CW: Working for the River Tribe.
RT: Hey, so you don't write down all the things you find wrong with your job, so we're going to not give you a raise this year.
Me: Whatevs. I'll just do the extra work of leaving a paper trail for you to ignore instead.
RT: Put together an agenda to train a new contractor to do your job. He starts in a week. You have 2 days.
Me: Okay. Here. *delivered*. Everything it took me a month to learn and 6 months to be competent in.
RT: New guy is here. He has 2 things out of 10 to actually be a useful employee. You're in charge of the rest.
Me: O, okay? Is his manger (mine too) going to be doing anything useful?
RT: Lol no. He's a manager. he doesn't even need to be on campus right now.
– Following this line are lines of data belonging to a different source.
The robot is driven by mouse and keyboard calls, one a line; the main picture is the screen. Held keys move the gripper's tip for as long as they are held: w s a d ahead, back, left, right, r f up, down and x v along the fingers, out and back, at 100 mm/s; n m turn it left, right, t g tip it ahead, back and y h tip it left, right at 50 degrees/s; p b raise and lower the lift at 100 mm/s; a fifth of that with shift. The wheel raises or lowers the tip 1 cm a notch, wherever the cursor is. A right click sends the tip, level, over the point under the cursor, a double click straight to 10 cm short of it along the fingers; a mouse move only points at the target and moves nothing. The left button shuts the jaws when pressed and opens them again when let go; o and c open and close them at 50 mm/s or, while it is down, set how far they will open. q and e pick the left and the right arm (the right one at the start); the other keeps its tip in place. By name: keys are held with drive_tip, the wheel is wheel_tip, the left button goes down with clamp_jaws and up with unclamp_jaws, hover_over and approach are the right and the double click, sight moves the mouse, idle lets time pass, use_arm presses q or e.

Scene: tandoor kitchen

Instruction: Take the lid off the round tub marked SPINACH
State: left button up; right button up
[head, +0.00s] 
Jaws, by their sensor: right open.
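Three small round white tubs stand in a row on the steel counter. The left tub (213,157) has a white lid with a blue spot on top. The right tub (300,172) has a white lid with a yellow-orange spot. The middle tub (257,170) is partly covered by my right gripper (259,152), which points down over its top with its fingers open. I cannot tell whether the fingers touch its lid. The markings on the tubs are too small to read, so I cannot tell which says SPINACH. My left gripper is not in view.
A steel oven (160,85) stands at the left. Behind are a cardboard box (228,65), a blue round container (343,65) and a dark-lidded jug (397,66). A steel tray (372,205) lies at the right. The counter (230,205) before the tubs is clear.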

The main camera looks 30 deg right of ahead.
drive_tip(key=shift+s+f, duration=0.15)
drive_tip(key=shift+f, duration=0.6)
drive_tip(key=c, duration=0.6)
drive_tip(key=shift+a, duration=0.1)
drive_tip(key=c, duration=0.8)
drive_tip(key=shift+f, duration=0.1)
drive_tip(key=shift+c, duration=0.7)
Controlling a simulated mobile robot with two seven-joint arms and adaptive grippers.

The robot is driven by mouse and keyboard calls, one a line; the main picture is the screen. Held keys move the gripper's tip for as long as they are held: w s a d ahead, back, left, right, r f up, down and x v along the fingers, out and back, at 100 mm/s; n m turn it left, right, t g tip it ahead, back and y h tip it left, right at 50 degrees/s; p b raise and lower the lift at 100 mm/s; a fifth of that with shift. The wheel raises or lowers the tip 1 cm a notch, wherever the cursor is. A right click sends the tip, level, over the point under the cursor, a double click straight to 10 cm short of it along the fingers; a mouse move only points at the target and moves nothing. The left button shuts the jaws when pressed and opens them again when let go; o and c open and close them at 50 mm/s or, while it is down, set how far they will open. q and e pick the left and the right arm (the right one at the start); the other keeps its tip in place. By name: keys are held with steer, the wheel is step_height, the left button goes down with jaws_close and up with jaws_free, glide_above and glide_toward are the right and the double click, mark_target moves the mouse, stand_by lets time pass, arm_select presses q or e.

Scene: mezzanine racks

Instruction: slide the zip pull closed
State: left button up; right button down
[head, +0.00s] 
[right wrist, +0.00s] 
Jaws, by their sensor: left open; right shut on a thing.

Also, keep working tickets alone. and train the new guy, and make sure his token works, and he doesn't have a laptop, so why don't you manage that too.
Me... Tim Bray is my fucking hero.
re: CW: Working for the River Tribe. (update)
Ney guy had one day with me yesterday. I get in and find that no one sees him. I'm torn between telling my manager right away and trying to cover the new guy, because he wasn't having the best energy day yesterday. Wanted to give him the benefit of the doubt. Then my manager asks me a direct question and I couldn't think of a lie fast enough, so I just told the truth.
M: $new_person.first_Name is not returning. We're working on a replacement.
Me (internally): Did the cloning labs finally get out of testing?
re: CW: Working for the River Tribe.
This is finally starting to give me an answer to my question, how does such a labyrinthine company get anything done? By making employees do other employee's jobs and their own.